# STORED DATA

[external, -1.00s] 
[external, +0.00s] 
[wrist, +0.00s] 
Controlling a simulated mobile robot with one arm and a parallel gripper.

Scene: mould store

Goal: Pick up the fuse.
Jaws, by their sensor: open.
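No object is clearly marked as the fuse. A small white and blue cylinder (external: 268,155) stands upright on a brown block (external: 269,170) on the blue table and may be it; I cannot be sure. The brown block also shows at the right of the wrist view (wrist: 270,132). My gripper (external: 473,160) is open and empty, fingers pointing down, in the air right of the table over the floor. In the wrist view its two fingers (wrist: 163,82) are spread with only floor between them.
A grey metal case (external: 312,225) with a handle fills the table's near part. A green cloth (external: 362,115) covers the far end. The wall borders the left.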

# PROBLEM TO WORK ON
Print the material once more, exactly.

# SOLUTION FOR THIS TASK
[external, -1.00s] 
[external, +0.00s] 
[wrist, +0.00s] 
Controlling a simulated mobile robot with one arm and a parallel gripper.

Scene: mould store

Goal: Pick up the fuse.
Jaws, by their sensor: open.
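No object is clearly marked as the fuse. A small white and blue cylinder (external: 268,155) stands upright on a brown block (external: 269,170) on the blue table and may be it; I cannot be sure. The brown block also shows at the right of the wrist view (wrist: 270,132). My gripper (external: 473,160) is open and empty, fingers pointing down, in the air right of the table over the floor. In the wrist view its two fingers (wrist: 163,82) are spread with only floor between them.
A grey metal case (external: 312,225) with a handle fills the table's near part. A green cloth (external: 362,115) covers the far end. The wall borders the left.

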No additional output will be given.